---------- Provided entries ----------

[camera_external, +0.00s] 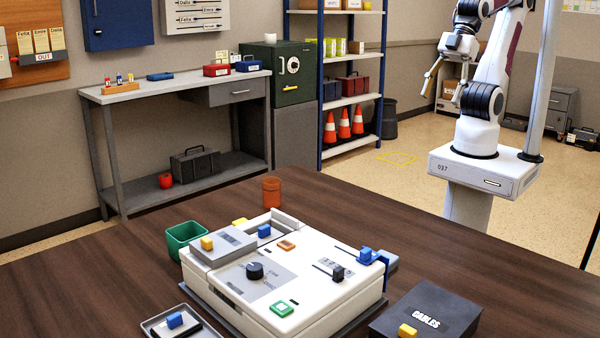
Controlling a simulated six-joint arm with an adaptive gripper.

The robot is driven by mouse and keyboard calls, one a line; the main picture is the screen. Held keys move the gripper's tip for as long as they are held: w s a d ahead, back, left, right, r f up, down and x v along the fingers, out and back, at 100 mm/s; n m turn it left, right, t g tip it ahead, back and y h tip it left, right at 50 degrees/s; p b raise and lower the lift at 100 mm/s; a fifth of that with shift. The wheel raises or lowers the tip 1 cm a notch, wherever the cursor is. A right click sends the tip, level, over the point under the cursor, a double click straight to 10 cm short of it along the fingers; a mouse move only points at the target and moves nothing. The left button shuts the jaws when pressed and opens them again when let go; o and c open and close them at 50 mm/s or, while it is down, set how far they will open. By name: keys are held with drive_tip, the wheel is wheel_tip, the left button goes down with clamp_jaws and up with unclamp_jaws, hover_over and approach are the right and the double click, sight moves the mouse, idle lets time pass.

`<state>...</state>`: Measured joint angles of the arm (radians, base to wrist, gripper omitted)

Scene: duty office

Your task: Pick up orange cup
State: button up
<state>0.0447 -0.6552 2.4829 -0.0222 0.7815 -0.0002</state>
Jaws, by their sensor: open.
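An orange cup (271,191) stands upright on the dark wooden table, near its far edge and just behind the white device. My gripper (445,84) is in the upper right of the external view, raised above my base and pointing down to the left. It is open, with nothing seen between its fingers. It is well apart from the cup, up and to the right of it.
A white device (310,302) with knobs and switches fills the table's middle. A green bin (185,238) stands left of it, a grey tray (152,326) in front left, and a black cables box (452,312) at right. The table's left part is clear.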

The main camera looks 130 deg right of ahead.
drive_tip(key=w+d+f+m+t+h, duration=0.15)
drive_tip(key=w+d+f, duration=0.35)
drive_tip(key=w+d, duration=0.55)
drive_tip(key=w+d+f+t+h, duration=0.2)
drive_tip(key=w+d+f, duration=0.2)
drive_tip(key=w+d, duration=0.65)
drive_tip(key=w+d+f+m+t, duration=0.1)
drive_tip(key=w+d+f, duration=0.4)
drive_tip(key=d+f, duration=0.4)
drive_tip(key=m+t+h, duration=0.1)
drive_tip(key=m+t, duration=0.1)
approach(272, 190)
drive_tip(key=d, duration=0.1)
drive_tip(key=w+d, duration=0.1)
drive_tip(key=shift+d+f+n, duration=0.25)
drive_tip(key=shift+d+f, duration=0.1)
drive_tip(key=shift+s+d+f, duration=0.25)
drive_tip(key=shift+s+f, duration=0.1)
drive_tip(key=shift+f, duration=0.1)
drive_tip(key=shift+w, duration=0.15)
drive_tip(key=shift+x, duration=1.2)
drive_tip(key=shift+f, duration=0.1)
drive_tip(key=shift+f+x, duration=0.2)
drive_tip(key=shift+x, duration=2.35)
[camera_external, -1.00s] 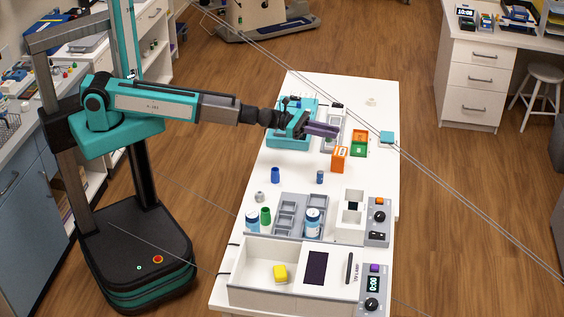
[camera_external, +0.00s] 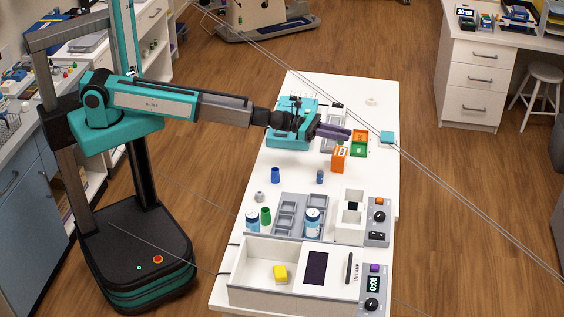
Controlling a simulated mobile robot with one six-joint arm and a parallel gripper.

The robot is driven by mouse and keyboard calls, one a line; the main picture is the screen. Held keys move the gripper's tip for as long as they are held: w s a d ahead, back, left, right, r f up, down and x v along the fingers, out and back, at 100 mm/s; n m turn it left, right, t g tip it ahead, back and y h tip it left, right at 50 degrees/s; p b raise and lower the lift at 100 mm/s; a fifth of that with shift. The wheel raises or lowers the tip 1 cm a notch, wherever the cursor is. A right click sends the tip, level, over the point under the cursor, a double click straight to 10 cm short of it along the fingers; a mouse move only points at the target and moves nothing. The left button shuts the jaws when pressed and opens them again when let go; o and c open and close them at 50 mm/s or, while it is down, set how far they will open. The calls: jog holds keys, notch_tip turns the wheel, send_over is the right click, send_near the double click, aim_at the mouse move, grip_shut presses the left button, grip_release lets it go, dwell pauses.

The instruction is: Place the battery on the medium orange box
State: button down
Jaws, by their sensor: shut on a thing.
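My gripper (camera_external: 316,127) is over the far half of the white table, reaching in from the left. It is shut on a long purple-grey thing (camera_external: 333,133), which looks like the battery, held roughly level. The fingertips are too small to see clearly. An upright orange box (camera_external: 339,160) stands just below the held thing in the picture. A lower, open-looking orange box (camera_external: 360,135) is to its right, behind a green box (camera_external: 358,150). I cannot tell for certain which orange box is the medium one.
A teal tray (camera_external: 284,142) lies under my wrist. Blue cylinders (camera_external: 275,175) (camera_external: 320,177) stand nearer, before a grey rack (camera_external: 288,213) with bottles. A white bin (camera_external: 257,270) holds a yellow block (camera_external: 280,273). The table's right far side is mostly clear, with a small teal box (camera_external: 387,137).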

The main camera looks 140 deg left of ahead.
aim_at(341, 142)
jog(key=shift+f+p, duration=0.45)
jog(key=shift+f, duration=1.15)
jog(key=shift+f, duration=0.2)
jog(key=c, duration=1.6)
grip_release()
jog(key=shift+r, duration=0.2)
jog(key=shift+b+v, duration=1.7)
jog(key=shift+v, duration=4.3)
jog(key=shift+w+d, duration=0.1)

----------
---------- Provided entries ----------

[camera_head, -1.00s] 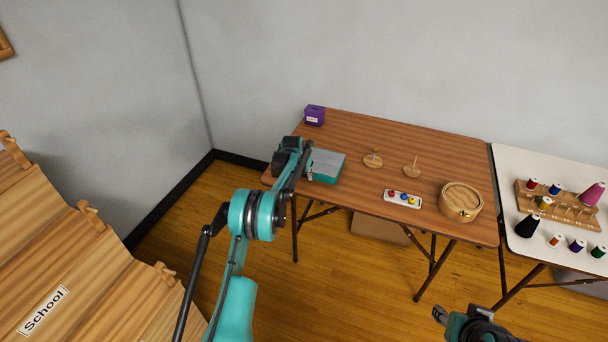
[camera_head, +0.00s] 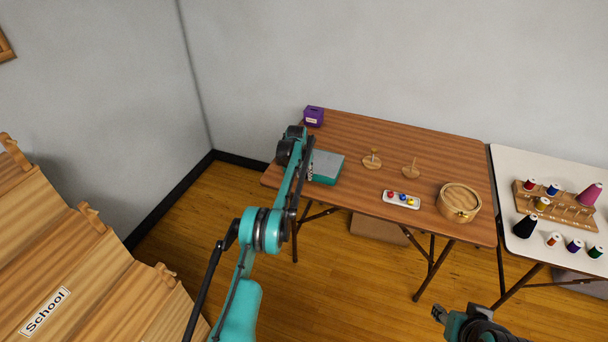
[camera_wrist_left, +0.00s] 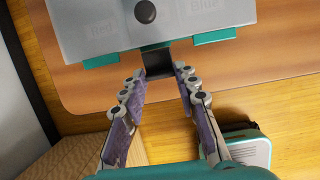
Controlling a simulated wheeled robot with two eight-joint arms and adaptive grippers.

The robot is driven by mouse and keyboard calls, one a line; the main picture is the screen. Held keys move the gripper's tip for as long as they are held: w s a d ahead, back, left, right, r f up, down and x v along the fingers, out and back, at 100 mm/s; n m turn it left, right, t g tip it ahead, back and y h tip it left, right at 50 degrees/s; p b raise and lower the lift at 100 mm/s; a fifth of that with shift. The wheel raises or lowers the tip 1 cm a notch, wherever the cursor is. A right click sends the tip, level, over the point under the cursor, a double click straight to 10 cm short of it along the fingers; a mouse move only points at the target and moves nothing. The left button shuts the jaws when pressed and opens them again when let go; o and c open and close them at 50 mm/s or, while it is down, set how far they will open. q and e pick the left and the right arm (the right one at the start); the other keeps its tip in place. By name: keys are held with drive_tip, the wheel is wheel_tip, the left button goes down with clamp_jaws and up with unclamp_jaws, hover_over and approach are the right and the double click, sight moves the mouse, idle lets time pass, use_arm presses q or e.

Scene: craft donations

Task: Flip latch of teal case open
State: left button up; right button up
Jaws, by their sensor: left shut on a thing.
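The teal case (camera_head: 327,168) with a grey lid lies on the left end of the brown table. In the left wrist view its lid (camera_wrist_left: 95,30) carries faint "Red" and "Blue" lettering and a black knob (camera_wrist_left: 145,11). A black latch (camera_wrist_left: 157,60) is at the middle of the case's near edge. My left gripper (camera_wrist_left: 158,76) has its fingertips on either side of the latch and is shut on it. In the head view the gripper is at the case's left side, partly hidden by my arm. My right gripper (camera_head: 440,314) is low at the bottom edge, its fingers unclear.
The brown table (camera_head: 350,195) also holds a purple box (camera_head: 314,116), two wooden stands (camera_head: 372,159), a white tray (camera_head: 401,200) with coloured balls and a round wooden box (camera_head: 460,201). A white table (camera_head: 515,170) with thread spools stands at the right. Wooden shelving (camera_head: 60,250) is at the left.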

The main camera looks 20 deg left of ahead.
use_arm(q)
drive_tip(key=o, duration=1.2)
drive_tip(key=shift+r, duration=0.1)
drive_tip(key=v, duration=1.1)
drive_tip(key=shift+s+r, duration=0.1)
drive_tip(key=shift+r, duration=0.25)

----------

Where a line of the records above holds the word "joint", copy that line.

Controlling a simulated six-joint arm with an adaptive gripper.
`<state>...</state>`: Measured joint angles of the arm (radians, base to wrist, gripper omitted)
Controlling a simulated mobile robot with one six-joint arm and a parallel gripper.
Controlling a simulated wheeled robot with two eight-joint arms and adaptive grippers.

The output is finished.